Marie Noelle Fequiere
It happens in all martial arts schools. Children change as they grow up. During my karate years, I often saw kids start like tykes, doing awesome both in kata and kumite. And then, as soon they reached their early teenage years, they changed, became lazy and and unmotivated. Then they would quit. It happened so often - although not systematically - that I was against starting them at a very young age and I advised parents to wait until they were a bit older.
Another problem was precisely when they had to graduate from the kid's class to the adult class. Some of them struggled for a while before adapting. Others found the new standards offered by older and more mature partners overwhelming, even for kata. And it was not a belt problem. The belt system was the same for the whole school.
My own nephew started taekwondo - in the United States - at age eight and made it to black belt two years later. Then he quit.
How do more experienced instructors tackle these problems?
Part of the problem is emphasis on belts.
Belts are the worst reward system ever invented for martial arts. I've talked with a few "Mcdojo" instructors and I get the same response. The idea is to put them on a tredmill where they keep getting new belts right before they get bored until they reach black belt, then 98% will quit (because they won the game) the rest will stay to become teachers in the circle of mcdojo. So they change high prices will the expectation of turn over in 1-2 years (average time to black belt in most mcdojos).
This is a no child left behind approach to martial arts. Basically you make it easy fun and keep them interested with some tangible thing they get to keep. This motivates kids to do just enough to 'win' and keep showing up.
A better approach is no belts, or at least using belts for what they are for (classifying people into grades to prevent injury and promote fair competition). There are many other ways to reward children for doing good. My bjj instructor is like this. None of his kids have a belt above yellow (the second belt after white). He promotes yearly (adults, kids, etc) based on skill. He also makes no guarantees of belts.
Yes, this may hurt some feelings and some students will quit when they are left behind because they were not learning at the same rate as their peers, however, I do see his class has consistently more kids that stay for longer then the local belt mill.
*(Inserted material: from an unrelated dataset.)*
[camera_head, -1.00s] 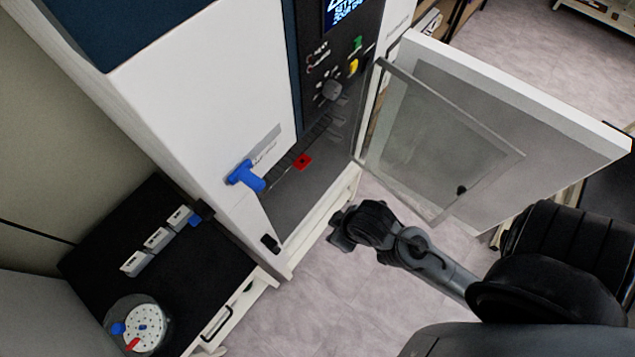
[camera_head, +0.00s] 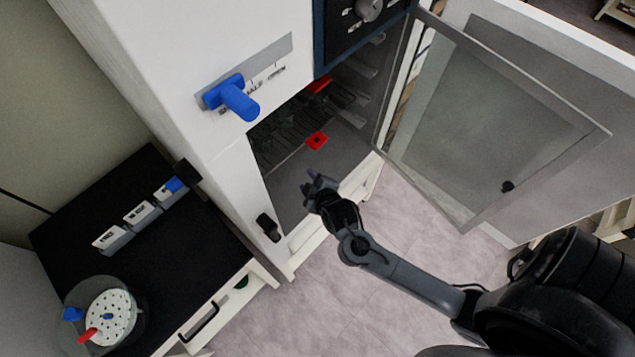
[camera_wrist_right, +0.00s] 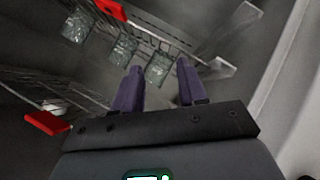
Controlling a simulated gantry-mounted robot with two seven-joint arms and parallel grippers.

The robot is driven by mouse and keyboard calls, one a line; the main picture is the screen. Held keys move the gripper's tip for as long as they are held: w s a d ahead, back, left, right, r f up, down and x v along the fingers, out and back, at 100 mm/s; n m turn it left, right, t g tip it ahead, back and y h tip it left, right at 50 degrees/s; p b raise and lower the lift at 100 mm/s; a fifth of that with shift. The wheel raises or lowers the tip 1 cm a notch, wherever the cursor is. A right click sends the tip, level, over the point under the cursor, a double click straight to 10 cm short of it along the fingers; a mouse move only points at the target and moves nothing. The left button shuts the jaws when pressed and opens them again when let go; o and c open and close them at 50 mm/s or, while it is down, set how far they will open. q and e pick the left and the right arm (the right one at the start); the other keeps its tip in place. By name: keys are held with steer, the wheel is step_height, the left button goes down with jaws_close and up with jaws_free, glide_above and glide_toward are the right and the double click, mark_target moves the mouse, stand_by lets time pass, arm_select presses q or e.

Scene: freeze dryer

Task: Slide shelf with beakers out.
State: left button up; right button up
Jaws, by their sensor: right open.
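The freeze dryer's chamber is open, and wire shelves (camera_head: 285,133) show inside it. A red handle (camera_head: 317,140) marks the front of one shelf, and a second red handle (camera_head: 320,84) sits higher and further back. In the right wrist view, several glass beakers (camera_wrist_right: 122,49) stand in a row on a rack, near a red handle (camera_wrist_right: 110,9). Another red handle (camera_wrist_right: 47,122) is at lower left there. My right gripper (camera_head: 318,183) is open at the chamber opening, below the nearer red handle. Its two fingers (camera_wrist_right: 159,85) are apart with nothing gripped. My left gripper is not in view.
The transparent door (camera_head: 490,120) is swung open on the right. A blue lever (camera_head: 238,99) juts from the white cabinet (camera_head: 180,60). A black-topped cart (camera_head: 170,260) at left holds small white boxes (camera_head: 142,214) and a round perforated container (camera_head: 108,315).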

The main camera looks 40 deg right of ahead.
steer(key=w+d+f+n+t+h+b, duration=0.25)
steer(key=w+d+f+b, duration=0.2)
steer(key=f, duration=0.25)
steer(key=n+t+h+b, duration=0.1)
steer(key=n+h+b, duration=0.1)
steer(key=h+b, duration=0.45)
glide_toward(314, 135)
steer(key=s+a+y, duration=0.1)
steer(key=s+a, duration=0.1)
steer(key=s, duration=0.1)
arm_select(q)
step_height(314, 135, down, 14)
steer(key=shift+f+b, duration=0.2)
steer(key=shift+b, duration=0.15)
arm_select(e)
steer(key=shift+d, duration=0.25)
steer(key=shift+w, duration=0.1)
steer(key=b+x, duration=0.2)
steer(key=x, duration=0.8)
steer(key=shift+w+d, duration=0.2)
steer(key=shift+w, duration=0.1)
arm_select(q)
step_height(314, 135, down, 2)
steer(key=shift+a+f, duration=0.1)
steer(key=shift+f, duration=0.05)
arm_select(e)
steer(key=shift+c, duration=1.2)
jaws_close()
I have to think it is because the kids are being challenged, encouraged and rewarded with honesty and praise, not black belts. Even for the adults it's not about belts. I don't know anyone who asks when promotions are, or talks about how they want their purple belt so bad. I have seen guys quit who did not get promoted, but they did not belong there anyways.
It is no longer what rank you have, but what can you do. I see this in judo too. I've seen kids argue over rank. But in schools that do not focus on rank, but forcus on randori, they don't argue about it anymore.